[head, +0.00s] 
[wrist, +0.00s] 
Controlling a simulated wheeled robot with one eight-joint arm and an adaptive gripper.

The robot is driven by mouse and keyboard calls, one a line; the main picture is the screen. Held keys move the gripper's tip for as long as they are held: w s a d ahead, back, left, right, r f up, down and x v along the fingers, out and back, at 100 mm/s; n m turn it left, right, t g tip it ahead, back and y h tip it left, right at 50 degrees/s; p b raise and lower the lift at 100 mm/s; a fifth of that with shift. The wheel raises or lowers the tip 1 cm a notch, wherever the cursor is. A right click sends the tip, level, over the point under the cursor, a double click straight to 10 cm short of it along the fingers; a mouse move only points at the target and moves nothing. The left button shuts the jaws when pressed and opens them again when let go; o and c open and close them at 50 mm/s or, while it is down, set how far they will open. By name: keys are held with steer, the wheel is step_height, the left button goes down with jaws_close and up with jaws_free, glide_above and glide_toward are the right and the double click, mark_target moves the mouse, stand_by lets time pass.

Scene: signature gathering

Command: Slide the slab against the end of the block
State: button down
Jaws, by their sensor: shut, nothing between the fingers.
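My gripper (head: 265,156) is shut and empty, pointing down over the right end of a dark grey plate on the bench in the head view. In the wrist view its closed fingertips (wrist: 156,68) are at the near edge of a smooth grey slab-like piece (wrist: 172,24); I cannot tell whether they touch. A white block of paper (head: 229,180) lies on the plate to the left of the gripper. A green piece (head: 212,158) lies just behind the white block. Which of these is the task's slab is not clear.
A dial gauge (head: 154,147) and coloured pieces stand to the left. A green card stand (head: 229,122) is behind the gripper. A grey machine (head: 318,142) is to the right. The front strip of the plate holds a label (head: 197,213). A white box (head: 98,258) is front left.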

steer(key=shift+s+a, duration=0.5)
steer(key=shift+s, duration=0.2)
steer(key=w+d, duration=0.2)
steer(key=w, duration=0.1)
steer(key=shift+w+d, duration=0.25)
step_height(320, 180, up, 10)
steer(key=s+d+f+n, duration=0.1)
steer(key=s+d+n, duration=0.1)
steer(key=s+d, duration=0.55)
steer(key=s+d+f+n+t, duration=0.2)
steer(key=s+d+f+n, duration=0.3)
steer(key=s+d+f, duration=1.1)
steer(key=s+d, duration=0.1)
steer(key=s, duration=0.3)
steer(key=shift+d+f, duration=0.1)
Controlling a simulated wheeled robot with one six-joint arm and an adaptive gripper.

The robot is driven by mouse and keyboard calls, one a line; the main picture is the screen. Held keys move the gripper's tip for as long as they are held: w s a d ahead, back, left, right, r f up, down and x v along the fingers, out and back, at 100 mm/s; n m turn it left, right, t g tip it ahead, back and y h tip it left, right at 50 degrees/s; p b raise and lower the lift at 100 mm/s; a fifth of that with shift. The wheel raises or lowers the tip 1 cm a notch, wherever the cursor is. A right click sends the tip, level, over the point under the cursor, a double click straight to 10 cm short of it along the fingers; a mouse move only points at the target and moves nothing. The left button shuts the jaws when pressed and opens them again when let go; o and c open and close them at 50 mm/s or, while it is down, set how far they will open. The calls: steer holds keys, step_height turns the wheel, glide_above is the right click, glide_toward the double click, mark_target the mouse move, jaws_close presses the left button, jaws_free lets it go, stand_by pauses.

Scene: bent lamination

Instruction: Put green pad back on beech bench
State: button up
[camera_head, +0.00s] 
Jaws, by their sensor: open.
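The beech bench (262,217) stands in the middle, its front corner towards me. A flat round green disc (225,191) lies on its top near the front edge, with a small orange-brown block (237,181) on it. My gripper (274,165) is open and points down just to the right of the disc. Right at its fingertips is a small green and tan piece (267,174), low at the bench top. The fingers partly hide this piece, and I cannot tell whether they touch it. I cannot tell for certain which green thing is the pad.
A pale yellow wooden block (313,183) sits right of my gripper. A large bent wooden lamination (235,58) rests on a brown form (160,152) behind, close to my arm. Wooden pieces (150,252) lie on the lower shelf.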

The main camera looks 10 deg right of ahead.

**JOB:** Your task is to extract all of the records exactly.

**SOLUTION:**
[head, +0.00s] 
[wrist, +0.00s] 
Controlling a simulated wheeled robot with one eight-joint arm and an adaptive gripper.

The robot is driven by mouse and keyboard calls, one a line; the main picture is the screen. Held keys move the gripper's tip for as long as they are held: w s a d ahead, back, left, right, r f up, down and x v along the fingers, out and back, at 100 mm/s; n m turn it left, right, t g tip it ahead, back and y h tip it left, right at 50 degrees/s; p b raise and lower the lift at 100 mm/s; a fifth of that with shift. The wheel raises or lowers the tip 1 cm a notch, wherever the cursor is. A right click sends the tip, level, over the point under the cursor, a double click straight to 10 cm short of it along the fingers; a mouse move only points at the target and moves nothing. The left button shuts the jaws when pressed and opens them again when let go; o and c open and close them at 50 mm/s or, while it is down, set how far they will open. By name: keys are held with steer, the wheel is step_height, the left button goes down with jaws_close and up with jaws_free, glide_above and glide_toward are the right and the double click, mark_target moves the mouse, stand_by lets time pass.

Scene: signature gathering

Command: Slide the slab against the end of the block
State: button down
Jaws, by their sensor: shut, nothing between the fingers.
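My gripper (head: 265,156) is shut and empty, pointing down over the right end of a dark grey plate on the bench in the head view. In the wrist view its closed fingertips (wrist: 156,68) are at the near edge of a smooth grey slab-like piece (wrist: 172,24); I cannot tell whether they touch. A white block of paper (head: 229,180) lies on the plate to the left of the gripper. A green piece (head: 212,158) lies just behind the white block. Which of these is the task's slab is not clear.
A dial gauge (head: 154,147) and coloured pieces stand to the left. A green card stand (head: 229,122) is behind the gripper. A grey machine (head: 318,142) is to the right. The front strip of the plate holds a label (head: 197,213). A white box (head: 98,258) is front left.

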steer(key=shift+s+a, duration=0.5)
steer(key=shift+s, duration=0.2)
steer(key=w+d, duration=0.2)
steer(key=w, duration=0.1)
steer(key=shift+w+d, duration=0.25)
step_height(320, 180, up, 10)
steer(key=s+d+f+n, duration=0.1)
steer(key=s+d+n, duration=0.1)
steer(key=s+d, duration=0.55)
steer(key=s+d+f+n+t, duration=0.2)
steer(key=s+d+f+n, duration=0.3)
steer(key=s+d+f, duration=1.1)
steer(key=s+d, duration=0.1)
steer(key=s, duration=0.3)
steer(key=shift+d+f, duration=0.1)
Controlling a simulated wheeled robot with one six-joint arm and an adaptive gripper.

The robot is driven by mouse and keyboard calls, one a line; the main picture is the screen. Held keys move the gripper's tip for as long as they are held: w s a d ahead, back, left, right, r f up, down and x v along the fingers, out and back, at 100 mm/s; n m turn it left, right, t g tip it ahead, back and y h tip it left, right at 50 degrees/s; p b raise and lower the lift at 100 mm/s; a fifth of that with shift. The wheel raises or lowers the tip 1 cm a notch, wherever the cursor is. A right click sends the tip, level, over the point under the cursor, a double click straight to 10 cm short of it along the fingers; a mouse move only points at the target and moves nothing. The left button shuts the jaws when pressed and opens them again when let go; o and c open and close them at 50 mm/s or, while it is down, set how far they will open. The calls: steer holds keys, step_height turns the wheel, glide_above is the right click, glide_toward the double click, mark_target the mouse move, jaws_close presses the left button, jaws_free lets it go, stand_by pauses.

Scene: bent lamination

Instruction: Put green pad back on beech bench
State: button up
[camera_head, +0.00s] 
Jaws, by their sensor: open.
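The beech bench (262,217) stands in the middle, its front corner towards me. A flat round green disc (225,191) lies on its top near the front edge, with a small orange-brown block (237,181) on it. My gripper (274,165) is open and points down just to the right of the disc. Right at its fingertips is a small green and tan piece (267,174), low at the bench top. The fingers partly hide this piece, and I cannot tell whether they touch it. I cannot tell for certain which green thing is the pad.
A pale yellow wooden block (313,183) sits right of my gripper. A large bent wooden lamination (235,58) rests on a brown form (160,152) behind, close to my arm. Wooden pieces (150,252) lie on the lower shelf.

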The main camera looks 10 deg right of ahead.

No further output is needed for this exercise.